(Items from a data source)
***

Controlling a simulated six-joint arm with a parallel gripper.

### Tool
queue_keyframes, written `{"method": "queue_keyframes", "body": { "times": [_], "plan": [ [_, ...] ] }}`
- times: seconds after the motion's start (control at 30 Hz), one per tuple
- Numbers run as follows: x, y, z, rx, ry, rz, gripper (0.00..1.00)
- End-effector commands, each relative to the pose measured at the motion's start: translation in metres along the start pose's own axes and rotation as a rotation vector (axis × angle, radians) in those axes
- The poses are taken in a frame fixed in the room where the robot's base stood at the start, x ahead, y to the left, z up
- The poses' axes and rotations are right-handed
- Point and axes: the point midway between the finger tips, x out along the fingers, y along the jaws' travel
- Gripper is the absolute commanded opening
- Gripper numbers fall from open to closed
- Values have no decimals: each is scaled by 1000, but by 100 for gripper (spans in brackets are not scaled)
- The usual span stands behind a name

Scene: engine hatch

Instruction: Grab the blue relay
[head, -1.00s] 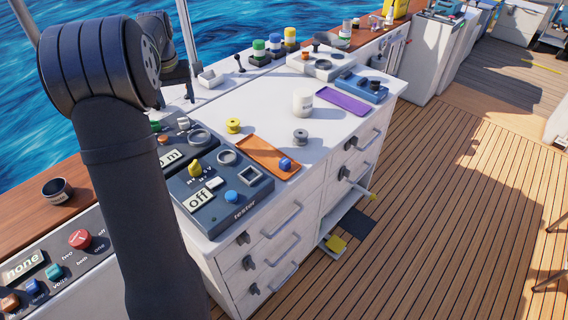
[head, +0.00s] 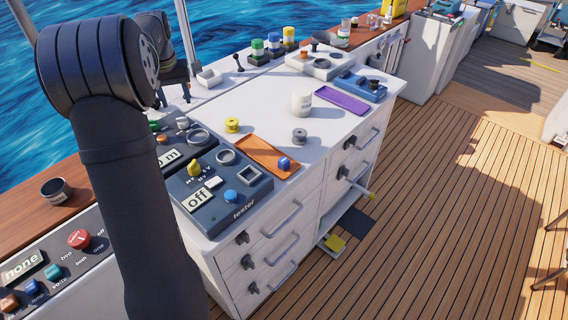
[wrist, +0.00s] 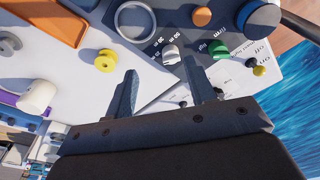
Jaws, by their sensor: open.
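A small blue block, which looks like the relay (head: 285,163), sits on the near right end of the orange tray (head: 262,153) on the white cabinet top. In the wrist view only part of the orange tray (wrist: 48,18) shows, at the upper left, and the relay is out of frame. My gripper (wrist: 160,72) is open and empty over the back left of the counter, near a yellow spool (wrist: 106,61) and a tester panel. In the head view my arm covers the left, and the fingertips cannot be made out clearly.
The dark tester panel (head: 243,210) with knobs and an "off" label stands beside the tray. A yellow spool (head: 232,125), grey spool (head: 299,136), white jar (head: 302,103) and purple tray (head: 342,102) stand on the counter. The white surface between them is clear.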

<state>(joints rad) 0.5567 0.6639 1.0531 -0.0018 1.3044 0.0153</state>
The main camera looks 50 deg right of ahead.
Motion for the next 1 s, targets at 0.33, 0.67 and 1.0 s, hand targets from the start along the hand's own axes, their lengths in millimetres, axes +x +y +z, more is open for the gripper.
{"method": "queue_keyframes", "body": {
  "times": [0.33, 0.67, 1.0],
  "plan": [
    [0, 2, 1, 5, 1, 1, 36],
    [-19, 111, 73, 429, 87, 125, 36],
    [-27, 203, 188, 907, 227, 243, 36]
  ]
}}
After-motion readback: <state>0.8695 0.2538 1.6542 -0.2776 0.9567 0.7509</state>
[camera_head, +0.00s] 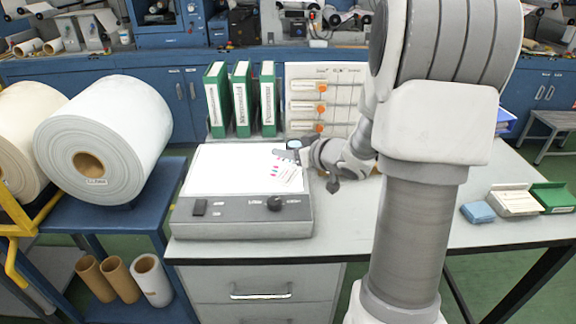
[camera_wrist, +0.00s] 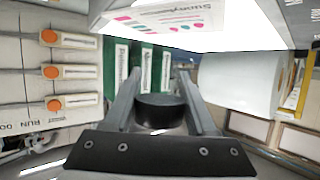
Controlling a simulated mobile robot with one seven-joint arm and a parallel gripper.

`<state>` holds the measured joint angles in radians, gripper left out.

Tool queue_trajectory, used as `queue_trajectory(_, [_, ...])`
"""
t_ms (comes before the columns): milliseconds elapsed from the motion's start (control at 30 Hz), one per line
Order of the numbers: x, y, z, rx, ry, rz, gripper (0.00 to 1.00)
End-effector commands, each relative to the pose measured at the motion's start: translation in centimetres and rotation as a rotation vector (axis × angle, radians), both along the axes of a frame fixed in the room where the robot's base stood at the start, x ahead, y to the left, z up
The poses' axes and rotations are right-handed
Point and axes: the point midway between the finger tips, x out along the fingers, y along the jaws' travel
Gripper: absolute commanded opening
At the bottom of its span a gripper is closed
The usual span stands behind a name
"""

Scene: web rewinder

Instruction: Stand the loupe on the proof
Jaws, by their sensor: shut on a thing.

***

WHAT IS BEING ASKED: Gather from the records above every line containing the string "room".

THE SOLUTION:
- The poses are taken in a frame fixed in the room where the robot's base stood at the start, x ahead, y to the left, z up
End-effector commands, each relative to the pose measured at the motion's start: translation in centimetres and rotation as a rotation vector (axis × angle, radians), both along the axes of a frame fixed in the room where the robot's base stood at the start, x ahead, y to the left, z up

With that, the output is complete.